[Start Exercise input]
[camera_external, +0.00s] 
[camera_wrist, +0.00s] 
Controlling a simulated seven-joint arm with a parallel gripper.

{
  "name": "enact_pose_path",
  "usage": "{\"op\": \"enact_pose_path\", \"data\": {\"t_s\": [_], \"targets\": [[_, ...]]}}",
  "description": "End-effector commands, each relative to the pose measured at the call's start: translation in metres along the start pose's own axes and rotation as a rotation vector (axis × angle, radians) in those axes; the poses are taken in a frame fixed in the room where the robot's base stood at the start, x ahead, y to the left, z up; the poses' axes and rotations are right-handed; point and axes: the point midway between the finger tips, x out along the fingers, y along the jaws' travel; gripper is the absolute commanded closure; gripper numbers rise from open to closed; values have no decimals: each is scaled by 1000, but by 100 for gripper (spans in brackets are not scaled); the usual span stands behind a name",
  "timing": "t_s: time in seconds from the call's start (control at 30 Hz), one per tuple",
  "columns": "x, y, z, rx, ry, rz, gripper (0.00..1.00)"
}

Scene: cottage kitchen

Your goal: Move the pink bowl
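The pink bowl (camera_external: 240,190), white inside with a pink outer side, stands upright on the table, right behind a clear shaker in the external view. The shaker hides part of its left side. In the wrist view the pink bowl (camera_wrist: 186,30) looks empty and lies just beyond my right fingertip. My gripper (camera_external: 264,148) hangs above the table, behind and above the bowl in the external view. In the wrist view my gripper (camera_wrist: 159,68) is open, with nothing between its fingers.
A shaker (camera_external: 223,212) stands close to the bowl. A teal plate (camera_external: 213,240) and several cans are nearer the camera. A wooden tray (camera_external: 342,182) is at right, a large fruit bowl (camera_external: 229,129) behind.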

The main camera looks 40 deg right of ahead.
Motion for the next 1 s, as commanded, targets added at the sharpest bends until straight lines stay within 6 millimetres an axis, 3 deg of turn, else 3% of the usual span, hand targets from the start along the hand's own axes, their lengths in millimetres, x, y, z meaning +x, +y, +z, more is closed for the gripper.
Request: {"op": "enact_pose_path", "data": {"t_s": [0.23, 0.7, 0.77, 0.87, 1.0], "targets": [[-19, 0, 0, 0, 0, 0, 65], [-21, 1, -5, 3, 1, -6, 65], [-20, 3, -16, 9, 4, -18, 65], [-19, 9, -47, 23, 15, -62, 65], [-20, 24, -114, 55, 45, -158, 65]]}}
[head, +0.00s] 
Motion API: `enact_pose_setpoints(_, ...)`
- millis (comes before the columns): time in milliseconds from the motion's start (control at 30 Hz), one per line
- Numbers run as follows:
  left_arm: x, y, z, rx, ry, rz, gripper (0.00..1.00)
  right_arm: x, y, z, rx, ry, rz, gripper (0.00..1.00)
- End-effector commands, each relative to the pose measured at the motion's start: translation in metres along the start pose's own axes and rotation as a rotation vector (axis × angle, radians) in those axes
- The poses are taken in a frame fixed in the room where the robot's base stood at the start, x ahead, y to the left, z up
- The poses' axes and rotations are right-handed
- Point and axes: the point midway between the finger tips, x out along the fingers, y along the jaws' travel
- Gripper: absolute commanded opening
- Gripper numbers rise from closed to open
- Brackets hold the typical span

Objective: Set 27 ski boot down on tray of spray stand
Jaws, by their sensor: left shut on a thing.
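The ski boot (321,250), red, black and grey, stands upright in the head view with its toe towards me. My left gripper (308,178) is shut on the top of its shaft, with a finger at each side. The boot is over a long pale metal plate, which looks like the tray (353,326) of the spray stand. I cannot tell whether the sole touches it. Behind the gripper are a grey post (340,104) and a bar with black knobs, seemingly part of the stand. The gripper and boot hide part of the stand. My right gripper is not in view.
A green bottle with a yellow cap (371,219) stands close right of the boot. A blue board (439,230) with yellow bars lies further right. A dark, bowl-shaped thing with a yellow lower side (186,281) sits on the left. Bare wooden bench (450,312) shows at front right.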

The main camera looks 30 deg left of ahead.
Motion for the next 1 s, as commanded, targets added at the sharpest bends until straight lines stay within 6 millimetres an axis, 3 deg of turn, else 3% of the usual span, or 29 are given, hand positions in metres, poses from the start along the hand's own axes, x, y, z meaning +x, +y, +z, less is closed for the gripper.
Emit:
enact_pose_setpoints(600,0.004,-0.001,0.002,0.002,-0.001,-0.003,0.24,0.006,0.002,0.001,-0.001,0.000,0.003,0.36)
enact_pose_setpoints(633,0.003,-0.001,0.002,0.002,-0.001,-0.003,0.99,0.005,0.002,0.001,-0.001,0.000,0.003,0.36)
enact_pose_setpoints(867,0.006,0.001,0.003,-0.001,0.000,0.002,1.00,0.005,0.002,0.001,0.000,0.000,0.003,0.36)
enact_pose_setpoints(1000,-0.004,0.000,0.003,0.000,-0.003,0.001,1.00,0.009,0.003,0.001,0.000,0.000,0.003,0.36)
[End Exercise input]
Task goal:
Every record above must be duplicated exactly.

Complete answer:
[camera_external, +0.00s] 
[camera_wrist, +0.00s] 
Controlling a simulated seven-joint arm with a parallel gripper.

{
  "name": "enact_pose_path",
  "usage": "{\"op\": \"enact_pose_path\", \"data\": {\"t_s\": [_], \"targets\": [[_, ...]]}}",
  "description": "End-effector commands, each relative to the pose measured at the call's start: translation in metres along the start pose's own axes and rotation as a rotation vector (axis × angle, radians) in those axes; the poses are taken in a frame fixed in the room where the robot's base stood at the start, x ahead, y to the left, z up; the poses' axes and rotations are right-handed; point and axes: the point midway between the finger tips, x out along the fingers, y along the jaws' travel; gripper is the absolute commanded closure; gripper numbers rise from open to closed; values have no decimals: each is scaled by 1000, but by 100 for gripper (spans in brackets are not scaled); the usual span stands behind a name",
  "timing": "t_s: time in seconds from the call's start (control at 30 Hz), one per tuple",
  "columns": "x, y, z, rx, ry, rz, gripper (0.00..1.00)"
}

Scene: cottage kitchen

Your goal: Move the pink bowl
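The pink bowl (camera_external: 240,190), white inside with a pink outer side, stands upright on the table, right behind a clear shaker in the external view. The shaker hides part of its left side. In the wrist view the pink bowl (camera_wrist: 186,30) looks empty and lies just beyond my right fingertip. My gripper (camera_external: 264,148) hangs above the table, behind and above the bowl in the external view. In the wrist view my gripper (camera_wrist: 159,68) is open, with nothing between its fingers.
A shaker (camera_external: 223,212) stands close to the bowl. A teal plate (camera_external: 213,240) and several cans are nearer the camera. A wooden tray (camera_external: 342,182) is at right, a large fruit bowl (camera_external: 229,129) behind.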

The main camera looks 40 deg right of ahead.
Motion for the next 1 s, as commanded, targets added at the sharpest bends until straight lines stay within 6 millimetres an axis, 3 deg of turn, else 3% of the usual span, hand targets from the start along the hand's own axes, their lengths in millimetres, x, y, z meaning +x, +y, +z, more is closed for the gripper.
Request: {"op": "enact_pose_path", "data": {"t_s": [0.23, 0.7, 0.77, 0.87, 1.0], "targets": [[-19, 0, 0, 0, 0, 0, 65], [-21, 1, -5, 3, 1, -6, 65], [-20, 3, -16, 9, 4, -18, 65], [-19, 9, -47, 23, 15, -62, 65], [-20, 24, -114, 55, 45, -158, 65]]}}
[head, +0.00s] 
Motion API: `enact_pose_setpoints(_, ...)`
- millis (comes before the columns): time in milliseconds from the motion's start (control at 30 Hz), one per line
- Numbers run as follows:
  left_arm: x, y, z, rx, ry, rz, gripper (0.00..1.00)
  right_arm: x, y, z, rx, ry, rz, gripper (0.00..1.00)
- End-effector commands, each relative to the pose measured at the motion's start: translation in metres along the start pose's own axes and rotation as a rotation vector (axis × angle, radians) in those axes
- The poses are taken in a frame fixed in the room where the robot's base stood at the start, x ahead, y to the left, z up
- The poses' axes and rotations are right-handed
- Point and axes: the point midway between the finger tips, x out along the fingers, y along the jaws' travel
- Gripper: absolute commanded opening
- Gripper numbers rise from closed to open
- Brackets hold the typical span

Objective: Set 27 ski boot down on tray of spray stand
Jaws, by their sensor: left shut on a thing.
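The ski boot (321,250), red, black and grey, stands upright in the head view with its toe towards me. My left gripper (308,178) is shut on the top of its shaft, with a finger at each side. The boot is over a long pale metal plate, which looks like the tray (353,326) of the spray stand. I cannot tell whether the sole touches it. Behind the gripper are a grey post (340,104) and a bar with black knobs, seemingly part of the stand. The gripper and boot hide part of the stand. My right gripper is not in view.
A green bottle with a yellow cap (371,219) stands close right of the boot. A blue board (439,230) with yellow bars lies further right. A dark, bowl-shaped thing with a yellow lower side (186,281) sits on the left. Bare wooden bench (450,312) shows at front right.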

The main camera looks 30 deg left of ahead.
Motion for the next 1 s, as commanded, targets added at the sharpest bends until straight lines stay within 6 millimetres an axis, 3 deg of turn, else 3% of the usual span, or 29 are given, hand positions in metres, poses from the start along the hand's own axes, x, y, z meaning +x, +y, +z, less is closed for the gripper.
Emit:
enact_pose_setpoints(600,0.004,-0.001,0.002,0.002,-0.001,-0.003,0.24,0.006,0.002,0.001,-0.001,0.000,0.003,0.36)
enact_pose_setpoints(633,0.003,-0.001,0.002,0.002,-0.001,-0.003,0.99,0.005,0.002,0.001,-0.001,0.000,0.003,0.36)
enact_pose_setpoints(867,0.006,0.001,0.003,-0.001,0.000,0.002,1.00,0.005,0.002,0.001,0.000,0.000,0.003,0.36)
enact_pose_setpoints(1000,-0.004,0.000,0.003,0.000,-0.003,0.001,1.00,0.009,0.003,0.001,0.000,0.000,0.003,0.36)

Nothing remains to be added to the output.